The bark on this spruce has been shredded all the way around the trunk...

mooseyard017.jpg





These are very strange patterns made by something in the dusting of snow on the ice of a small pond. Please ID if you know what did this...

mooseyard051.jpg




mooseyard052.jpg





happy trails :)
 
Crop circles! Nope, no clue. Were there human footprints leading to them?

KDT

Hah!!! I thought the same thing! Nope, no human tracks within a mile or so, but there was what looked like a small bird track running through it, and there is a single moose track very close. You can see moose hoof in the lower left.
 
Two guesses....

1. The stems and blades of grass were once longer, and the wind blowing them around caused them to draw the circles until they wore out and broke off..

2. A bird displaying?... I have seen male turkeys dragging their wing feathers, strutting in circles for the females...

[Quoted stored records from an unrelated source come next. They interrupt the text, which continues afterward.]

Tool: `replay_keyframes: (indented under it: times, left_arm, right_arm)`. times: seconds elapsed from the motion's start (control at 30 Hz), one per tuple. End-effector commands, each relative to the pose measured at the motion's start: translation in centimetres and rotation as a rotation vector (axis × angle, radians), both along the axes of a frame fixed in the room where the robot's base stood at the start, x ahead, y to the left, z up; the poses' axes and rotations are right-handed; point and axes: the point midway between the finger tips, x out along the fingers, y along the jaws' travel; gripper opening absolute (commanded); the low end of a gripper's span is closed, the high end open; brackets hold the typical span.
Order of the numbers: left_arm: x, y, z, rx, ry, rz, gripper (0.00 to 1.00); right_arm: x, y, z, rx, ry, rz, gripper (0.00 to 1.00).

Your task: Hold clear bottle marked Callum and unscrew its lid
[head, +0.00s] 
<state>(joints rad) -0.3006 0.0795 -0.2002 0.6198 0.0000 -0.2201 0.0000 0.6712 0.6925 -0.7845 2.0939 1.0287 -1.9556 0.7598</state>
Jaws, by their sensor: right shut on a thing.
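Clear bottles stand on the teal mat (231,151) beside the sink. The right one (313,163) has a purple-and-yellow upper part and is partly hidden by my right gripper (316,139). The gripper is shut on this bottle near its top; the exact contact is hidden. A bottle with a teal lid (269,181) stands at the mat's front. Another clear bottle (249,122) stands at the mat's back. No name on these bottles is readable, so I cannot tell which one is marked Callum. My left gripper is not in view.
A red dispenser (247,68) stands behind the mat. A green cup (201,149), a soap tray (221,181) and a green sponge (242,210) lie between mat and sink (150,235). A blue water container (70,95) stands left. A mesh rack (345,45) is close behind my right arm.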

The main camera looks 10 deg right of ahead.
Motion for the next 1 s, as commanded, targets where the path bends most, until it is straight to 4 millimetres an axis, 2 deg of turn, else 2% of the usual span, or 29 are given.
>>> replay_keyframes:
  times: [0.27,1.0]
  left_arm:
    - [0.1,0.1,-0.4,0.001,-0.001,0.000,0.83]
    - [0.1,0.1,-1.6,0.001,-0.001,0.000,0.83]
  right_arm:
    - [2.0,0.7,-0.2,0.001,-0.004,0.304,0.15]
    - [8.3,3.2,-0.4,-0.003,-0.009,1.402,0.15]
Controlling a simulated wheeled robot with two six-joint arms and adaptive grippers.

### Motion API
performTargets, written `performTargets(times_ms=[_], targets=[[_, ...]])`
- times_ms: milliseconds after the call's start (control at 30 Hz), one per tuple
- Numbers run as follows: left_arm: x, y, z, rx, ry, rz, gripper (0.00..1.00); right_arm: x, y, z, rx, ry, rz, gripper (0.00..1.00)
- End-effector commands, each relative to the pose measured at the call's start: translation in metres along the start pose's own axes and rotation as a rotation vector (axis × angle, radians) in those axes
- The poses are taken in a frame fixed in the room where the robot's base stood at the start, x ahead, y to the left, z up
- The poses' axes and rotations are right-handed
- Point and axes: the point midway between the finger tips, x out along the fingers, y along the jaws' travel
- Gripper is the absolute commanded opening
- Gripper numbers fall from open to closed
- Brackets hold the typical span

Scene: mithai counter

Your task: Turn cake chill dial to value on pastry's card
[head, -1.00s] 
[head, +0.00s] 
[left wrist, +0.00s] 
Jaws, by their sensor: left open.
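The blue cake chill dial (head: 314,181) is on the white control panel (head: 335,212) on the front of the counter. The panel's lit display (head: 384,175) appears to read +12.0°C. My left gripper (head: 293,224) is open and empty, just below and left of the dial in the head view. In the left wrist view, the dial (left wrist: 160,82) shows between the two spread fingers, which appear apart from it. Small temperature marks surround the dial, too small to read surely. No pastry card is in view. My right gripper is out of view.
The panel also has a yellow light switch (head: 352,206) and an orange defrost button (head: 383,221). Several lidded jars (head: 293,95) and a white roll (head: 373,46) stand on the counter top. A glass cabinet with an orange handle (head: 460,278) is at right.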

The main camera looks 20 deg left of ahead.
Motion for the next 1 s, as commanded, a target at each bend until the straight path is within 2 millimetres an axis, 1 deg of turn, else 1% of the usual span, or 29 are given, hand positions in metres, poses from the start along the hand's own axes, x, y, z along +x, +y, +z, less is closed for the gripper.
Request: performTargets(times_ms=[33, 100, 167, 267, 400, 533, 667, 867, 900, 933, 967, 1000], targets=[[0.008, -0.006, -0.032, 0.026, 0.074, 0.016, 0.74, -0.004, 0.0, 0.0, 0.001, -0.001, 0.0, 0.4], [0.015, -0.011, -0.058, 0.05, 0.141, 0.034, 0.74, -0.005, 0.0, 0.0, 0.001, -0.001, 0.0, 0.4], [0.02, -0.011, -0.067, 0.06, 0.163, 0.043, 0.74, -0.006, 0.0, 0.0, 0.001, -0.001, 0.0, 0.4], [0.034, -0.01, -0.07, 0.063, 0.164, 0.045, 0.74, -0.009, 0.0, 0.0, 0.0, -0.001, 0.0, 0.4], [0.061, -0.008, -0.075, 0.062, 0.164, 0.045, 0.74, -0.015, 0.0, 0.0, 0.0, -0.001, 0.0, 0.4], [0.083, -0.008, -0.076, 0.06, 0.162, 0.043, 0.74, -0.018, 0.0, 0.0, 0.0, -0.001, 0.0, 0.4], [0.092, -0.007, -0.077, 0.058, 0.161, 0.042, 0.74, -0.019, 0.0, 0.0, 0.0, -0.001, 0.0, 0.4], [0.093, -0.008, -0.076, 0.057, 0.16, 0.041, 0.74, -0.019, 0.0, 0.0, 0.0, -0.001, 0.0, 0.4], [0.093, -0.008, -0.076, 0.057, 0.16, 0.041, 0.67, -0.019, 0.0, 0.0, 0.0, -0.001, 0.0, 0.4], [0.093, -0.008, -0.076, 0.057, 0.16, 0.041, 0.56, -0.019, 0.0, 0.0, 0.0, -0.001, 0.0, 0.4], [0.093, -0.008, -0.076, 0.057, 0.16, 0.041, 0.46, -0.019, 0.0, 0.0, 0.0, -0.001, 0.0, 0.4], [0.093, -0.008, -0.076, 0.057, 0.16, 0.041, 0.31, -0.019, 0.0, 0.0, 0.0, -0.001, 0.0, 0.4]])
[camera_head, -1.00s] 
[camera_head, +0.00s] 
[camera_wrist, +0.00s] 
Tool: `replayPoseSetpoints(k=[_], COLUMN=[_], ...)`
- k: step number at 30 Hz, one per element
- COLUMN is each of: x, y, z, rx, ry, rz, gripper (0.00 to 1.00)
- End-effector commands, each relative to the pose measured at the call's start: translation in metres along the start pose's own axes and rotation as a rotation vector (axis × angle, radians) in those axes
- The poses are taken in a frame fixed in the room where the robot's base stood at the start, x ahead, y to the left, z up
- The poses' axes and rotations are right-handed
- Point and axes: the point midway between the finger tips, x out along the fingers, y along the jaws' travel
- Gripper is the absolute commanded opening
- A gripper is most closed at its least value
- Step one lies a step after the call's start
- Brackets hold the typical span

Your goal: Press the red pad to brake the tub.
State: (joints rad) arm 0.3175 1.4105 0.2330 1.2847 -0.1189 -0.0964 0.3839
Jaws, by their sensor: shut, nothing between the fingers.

I think I like the first one more, especially if there was no evidence of turkey or grouse tracks nearby...
 
Two guesses....

1. The stems and blades of grass were once longer, and the wind blowing them around caused them to draw the circles until they wore out and broke off..

2. A bird displaying?... I have seen male turkeys dragging their wing feathers, strutting in circles for the females...

I think I like the first one more, especially if there was no evidence of turkey or grouse tracks nearby...

It's No. 1 -- the key is the perfect circularity of the marks and the stubs remaining in the middle. (Turkeys, and other birds, do not leave marks like this.)